**Instructions for the task**
Check every line below for the word "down" and give only the number of lines where it appears.

- - - - -

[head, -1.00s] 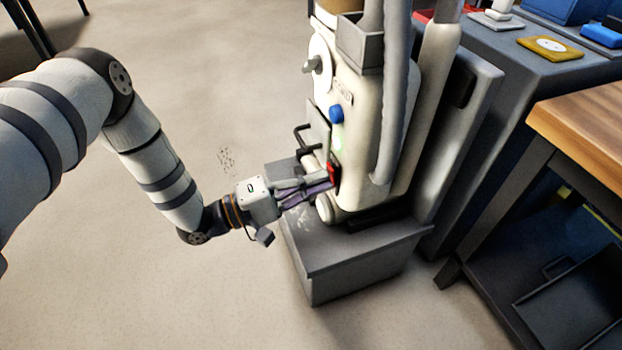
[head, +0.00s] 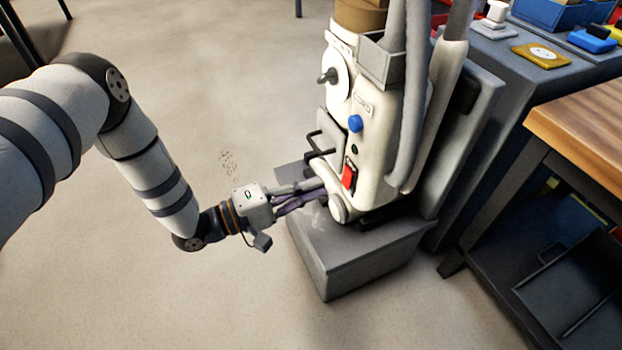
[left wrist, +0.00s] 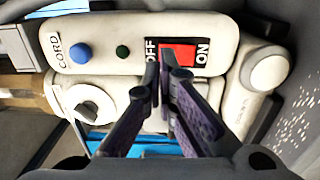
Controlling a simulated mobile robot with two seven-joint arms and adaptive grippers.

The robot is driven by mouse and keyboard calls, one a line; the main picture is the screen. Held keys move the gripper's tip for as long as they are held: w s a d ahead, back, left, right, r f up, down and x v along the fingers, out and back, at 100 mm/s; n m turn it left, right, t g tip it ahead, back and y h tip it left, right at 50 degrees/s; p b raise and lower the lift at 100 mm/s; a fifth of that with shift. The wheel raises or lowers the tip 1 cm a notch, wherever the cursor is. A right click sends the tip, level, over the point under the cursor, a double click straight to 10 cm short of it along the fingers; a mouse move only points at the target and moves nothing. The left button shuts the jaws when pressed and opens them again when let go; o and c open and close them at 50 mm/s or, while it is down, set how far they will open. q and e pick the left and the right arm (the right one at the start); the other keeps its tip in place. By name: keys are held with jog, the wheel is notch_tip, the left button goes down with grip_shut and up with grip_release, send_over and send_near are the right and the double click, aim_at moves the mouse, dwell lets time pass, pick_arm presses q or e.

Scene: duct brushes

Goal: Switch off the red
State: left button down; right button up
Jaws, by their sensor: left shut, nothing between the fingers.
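The red rocker switch (head: 349,176) is on the front of the cream machine (head: 375,155). In the left wrist view the red switch (left wrist: 180,54) sits between the printed words OFF and ON, partly hidden by my fingers. A small green lamp (left wrist: 122,51) beside it looks dark; it is also dark in the head view (head: 354,150). My left gripper (head: 323,188) is shut and empty, its fingertips just left of and below the switch, apparently a little apart from it. In the left wrist view its fingertips (left wrist: 163,66) overlap the OFF end. My right gripper is not in view.
A blue button (head: 355,123) and a white dial (head: 337,80) are above the switch. The machine stands on a grey plinth (head: 345,262). A black bracket juts out beside my fingers. A wood-topped table (head: 580,130) stands at the right. The floor at left is clear.

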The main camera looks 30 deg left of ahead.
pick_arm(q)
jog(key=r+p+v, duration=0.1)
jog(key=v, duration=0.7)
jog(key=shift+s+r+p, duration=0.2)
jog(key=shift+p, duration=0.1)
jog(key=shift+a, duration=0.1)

- - - - -

**Response**
2